Sustainability is not purely an aspirational goal: many companies around the world already make it a core part of their business, employing international best practices and standards such as the UNGC’s Ten Principles. Translating these principles into practice is a common challenge and it was the focus of a 2010 set of six case studies that CIPE, Social Accountability International, and UNGC co-authored: From Principles to Practice: The Role of SA8000 in implementing the Global Compact. One of the companies featured in these case studies, Brazilian firm Beraca, participated in the Corporate Sustainability Forum to share its experiences.

Finally, the Forum illustrated some reasons why the voice of the business community should not be overlooked in economic policy debates.
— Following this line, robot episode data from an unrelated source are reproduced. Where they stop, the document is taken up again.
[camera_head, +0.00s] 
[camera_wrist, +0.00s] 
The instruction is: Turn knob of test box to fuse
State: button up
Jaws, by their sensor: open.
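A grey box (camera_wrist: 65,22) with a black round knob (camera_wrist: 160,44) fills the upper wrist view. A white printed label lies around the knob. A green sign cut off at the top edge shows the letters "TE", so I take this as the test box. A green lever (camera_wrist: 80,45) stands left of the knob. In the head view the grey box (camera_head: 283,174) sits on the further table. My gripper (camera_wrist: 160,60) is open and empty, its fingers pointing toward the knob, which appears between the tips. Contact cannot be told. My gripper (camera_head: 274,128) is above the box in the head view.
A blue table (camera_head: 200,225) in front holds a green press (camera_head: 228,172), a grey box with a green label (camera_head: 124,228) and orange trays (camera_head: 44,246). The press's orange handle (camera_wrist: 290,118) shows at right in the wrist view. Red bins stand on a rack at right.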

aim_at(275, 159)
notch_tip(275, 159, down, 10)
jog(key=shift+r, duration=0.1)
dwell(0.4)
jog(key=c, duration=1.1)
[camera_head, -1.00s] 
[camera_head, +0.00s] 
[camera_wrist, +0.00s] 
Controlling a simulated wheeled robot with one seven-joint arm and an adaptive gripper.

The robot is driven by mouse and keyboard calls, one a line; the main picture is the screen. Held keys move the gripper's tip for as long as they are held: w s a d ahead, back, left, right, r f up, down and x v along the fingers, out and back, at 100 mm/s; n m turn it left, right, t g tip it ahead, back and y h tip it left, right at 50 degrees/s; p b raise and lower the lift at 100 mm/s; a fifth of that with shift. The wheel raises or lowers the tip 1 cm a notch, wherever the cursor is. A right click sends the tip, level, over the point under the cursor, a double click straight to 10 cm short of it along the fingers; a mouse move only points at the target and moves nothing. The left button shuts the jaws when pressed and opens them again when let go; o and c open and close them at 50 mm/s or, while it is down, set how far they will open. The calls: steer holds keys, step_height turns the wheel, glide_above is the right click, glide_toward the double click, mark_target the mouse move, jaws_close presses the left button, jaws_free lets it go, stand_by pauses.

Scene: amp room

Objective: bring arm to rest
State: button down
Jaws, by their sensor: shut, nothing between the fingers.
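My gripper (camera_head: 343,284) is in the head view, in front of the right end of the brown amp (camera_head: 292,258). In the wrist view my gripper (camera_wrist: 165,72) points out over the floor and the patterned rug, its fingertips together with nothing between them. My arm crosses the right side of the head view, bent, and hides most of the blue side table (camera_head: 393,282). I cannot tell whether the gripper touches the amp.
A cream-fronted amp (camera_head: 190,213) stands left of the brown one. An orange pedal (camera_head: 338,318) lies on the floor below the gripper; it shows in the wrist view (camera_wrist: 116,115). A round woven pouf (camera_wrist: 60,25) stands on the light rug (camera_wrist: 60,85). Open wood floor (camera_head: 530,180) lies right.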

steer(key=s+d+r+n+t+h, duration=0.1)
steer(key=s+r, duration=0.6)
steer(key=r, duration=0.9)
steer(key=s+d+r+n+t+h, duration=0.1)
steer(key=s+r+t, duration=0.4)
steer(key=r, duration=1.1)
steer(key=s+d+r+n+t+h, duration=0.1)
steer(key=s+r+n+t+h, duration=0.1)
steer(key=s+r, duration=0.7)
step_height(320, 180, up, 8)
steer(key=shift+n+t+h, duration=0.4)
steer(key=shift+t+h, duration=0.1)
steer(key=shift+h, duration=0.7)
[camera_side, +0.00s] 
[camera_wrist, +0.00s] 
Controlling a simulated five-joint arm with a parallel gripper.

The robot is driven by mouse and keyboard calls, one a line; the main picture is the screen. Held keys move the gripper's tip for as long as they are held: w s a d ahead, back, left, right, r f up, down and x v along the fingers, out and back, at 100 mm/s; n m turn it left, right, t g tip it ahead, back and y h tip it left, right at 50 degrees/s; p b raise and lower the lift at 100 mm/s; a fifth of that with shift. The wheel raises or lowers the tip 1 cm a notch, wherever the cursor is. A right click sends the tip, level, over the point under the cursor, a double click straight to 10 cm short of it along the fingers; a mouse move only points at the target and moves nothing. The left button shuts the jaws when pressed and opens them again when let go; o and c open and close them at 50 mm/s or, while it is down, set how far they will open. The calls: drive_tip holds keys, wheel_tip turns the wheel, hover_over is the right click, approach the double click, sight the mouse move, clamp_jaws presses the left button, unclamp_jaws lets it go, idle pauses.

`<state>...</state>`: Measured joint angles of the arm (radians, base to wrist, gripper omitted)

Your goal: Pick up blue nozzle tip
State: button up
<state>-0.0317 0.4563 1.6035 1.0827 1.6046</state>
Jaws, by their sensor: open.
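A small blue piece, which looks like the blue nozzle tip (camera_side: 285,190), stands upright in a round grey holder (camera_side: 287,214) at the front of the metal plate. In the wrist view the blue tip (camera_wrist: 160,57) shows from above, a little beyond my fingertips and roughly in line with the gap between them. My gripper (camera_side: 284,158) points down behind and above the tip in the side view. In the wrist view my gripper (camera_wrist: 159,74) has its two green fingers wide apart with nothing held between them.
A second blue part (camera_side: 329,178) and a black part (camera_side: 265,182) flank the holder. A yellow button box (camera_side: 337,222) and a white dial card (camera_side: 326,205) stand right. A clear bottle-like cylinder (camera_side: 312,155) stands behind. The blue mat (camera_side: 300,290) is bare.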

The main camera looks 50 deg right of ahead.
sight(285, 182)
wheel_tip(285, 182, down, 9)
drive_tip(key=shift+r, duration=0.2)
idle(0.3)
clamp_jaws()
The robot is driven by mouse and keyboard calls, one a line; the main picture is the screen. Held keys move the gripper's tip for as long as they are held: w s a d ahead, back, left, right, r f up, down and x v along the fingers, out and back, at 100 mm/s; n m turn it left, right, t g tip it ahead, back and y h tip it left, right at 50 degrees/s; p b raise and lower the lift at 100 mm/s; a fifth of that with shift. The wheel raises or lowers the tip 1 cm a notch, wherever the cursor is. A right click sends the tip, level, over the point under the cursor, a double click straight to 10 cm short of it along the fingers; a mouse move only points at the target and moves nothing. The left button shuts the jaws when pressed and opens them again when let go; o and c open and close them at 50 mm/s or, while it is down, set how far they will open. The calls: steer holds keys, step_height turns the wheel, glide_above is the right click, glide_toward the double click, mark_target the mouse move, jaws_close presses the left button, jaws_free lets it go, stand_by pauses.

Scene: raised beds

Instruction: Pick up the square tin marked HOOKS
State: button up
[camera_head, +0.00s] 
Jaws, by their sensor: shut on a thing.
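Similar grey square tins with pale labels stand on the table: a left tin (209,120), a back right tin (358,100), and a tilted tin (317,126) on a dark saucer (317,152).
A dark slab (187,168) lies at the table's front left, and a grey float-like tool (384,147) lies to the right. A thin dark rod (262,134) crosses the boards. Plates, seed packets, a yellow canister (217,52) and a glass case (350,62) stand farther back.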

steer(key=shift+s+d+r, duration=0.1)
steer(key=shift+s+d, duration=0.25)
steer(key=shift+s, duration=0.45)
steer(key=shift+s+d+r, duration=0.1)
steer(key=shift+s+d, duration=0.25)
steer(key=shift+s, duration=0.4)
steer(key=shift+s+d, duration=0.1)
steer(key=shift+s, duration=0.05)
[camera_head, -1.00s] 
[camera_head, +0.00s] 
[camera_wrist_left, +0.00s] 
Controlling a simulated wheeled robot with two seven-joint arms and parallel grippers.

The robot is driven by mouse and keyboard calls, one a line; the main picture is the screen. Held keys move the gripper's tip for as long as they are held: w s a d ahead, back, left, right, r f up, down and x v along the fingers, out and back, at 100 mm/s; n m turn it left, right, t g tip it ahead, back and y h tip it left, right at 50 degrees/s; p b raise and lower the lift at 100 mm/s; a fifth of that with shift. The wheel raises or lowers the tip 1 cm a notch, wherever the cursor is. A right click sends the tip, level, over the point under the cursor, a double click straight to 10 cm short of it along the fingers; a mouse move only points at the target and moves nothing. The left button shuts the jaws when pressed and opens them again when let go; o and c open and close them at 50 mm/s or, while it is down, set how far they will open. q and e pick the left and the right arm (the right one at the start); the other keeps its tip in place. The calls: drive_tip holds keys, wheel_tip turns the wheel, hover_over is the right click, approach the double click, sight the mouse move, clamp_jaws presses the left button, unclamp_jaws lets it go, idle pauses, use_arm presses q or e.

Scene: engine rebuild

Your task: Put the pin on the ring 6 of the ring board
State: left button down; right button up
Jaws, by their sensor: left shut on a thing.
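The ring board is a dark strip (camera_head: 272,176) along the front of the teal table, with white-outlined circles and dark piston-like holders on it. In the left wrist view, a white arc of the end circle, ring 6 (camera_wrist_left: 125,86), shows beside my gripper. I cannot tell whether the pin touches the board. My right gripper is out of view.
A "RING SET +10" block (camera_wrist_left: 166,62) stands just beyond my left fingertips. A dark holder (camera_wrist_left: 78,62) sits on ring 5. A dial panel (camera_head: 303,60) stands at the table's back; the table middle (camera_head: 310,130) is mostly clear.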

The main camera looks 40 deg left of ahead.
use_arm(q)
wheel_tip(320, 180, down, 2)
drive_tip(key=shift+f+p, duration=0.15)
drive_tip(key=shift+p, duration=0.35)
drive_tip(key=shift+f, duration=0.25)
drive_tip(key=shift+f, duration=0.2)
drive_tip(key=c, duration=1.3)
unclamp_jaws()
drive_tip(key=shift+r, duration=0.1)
If a critical mass of like-minded companies work together to “walk the walk” of making the green economy a reality in their countries, they can help shape the legal and regulatory environment to be conducive toward that transition in a way that fuels, not undermines, economic growth. It is a challenging transition too big for any single company or industry to tackle alone, and can only be achieved through closer cooperation between governments, private sector, NGOs, and other social actors.

“We are in a world of bottom-up social change,” emphasized UNGC’s Executive Director Georg Kell. “We hope that Rio+20 will mark the beginning of a new movement toward sustainability, a movement that is led also – and especially – by business through innovation but where all stakeholders: civil society, trade unions, the academia, investors in particular have a critical role to play to provide the incentives. … We need a long-term perspective to change the incentive structure toward sustainability.”